Sony Pictures

World News

/

U.S. Military Strategy and Understanding Terrorism and Insurgency

There is a fundamental problem with American foreign and military policy concerning terrorism. American military strategists and policymakers fail to acknowledge the true strategic and tactical nature of terrorist groups and insurgencies. Many in the upper echelons of the U.S. government attempted to address the insurgency in Iraq and al Qaeda as if they were conventional forces. This resulted in abysmal returns.

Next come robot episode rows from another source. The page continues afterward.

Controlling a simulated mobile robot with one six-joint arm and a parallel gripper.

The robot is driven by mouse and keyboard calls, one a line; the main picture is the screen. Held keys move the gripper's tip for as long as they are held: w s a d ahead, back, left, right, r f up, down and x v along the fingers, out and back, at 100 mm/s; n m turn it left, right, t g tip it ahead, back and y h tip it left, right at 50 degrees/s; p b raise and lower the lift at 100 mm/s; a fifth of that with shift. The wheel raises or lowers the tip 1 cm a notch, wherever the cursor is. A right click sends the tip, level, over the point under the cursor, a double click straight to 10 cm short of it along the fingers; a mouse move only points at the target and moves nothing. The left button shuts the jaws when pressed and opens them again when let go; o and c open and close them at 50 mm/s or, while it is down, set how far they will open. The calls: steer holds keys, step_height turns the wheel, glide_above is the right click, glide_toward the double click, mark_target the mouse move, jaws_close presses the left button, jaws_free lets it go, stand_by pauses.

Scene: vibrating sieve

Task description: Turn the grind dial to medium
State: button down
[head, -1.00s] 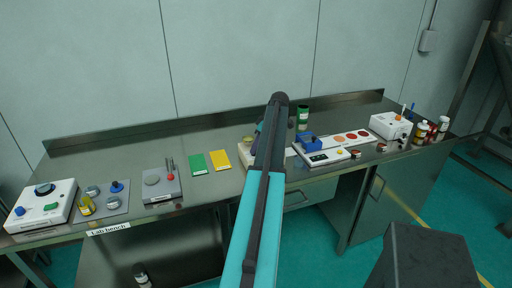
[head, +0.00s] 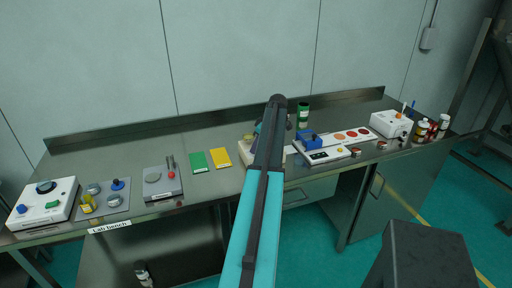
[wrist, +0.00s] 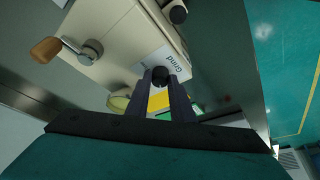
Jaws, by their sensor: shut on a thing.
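A cream machine (wrist: 112,45) fills the upper left of the wrist view, with a white label reading "Grind" (wrist: 178,62). A small dark round dial (wrist: 160,71) sits beside that label. My gripper (wrist: 162,76) is shut on this dial, one dark finger on each side. The dial's pointer and setting marks cannot be made out. In the head view, part of the cream machine (head: 247,153) shows beside my arm, which hides my gripper and the dial.
A second black knob (wrist: 177,13) and a crank with a wooden handle (wrist: 46,50) stick out from the machine. On the bench, green (head: 198,162) and yellow (head: 220,157) cards lie left of it. A white device with a blue block (head: 307,140) stands close on the right.

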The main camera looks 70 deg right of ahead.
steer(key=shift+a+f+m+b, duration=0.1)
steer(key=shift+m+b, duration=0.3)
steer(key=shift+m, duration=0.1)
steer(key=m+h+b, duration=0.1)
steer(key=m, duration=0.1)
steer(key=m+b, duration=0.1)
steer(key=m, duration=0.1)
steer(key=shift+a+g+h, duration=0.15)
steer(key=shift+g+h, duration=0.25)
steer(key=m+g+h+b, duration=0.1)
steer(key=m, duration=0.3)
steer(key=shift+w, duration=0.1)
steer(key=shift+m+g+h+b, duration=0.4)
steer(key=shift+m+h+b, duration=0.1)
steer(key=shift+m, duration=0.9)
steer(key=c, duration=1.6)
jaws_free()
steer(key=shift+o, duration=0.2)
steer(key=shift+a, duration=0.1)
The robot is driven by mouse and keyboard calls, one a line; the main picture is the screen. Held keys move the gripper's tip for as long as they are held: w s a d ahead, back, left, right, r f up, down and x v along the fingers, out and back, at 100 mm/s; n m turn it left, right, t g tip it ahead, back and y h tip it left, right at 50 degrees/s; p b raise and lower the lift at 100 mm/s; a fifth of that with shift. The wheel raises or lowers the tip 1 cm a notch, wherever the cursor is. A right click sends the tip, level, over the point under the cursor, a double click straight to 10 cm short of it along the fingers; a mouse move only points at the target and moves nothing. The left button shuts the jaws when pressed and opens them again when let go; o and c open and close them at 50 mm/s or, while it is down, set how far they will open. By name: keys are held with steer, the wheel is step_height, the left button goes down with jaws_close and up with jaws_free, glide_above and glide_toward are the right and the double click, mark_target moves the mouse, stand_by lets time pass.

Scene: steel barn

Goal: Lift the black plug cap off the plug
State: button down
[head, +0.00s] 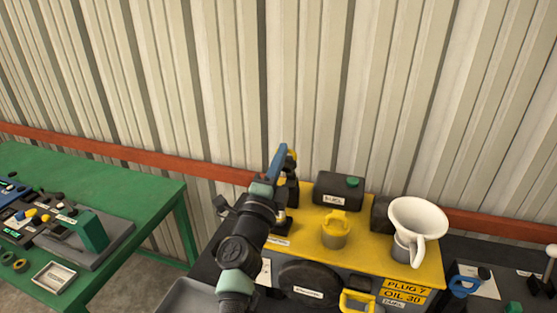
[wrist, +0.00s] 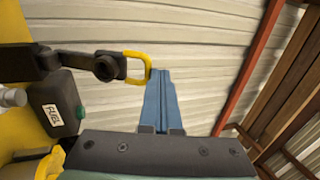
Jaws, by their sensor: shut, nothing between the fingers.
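My gripper (head: 282,150) is shut and empty, its blue fingers pointing up above the back left of a yellow-topped machine (head: 375,240). The wrist view shows the fingers (wrist: 160,75) pressed together. A black part with a yellow loop (wrist: 137,66), which looks like the plug cap, is just left of the fingertips there. The loop's edge is very near the fingertips; I cannot tell whether they touch. In the head view, a black upright part (head: 292,190) with a bit of yellow at its top is partly hidden behind my gripper. The plug itself cannot be made out.
On the machine stand a black fuel can (head: 338,189), a yellow cap (head: 336,230) and a white funnel (head: 419,218). A green bench (head: 120,195) with small parts is at left. A ribbed metal wall (head: 310,80) rises behind.

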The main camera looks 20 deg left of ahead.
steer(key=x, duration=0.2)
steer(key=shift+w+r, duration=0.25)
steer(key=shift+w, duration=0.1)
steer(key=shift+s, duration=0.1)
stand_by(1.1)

The last two American Presidents have highlighted this fundamental misunderstanding by the Executive Branch of the U.S. government. On May 1, 2003, U.S. President George W. Bush touted mission accomplished on the deck of the U.S.S. Abraham Lincoln. Nine years later, his successor Barack Obama heralded the “light of a new day,” in Afghanistan. Obama claimed American forces had “devastated al Qaeda” and killed bin Laden. He punctuated his folly by announcing his goal “to defeat al Qaeda and deny it a chance to rebuild — is now within our reach.”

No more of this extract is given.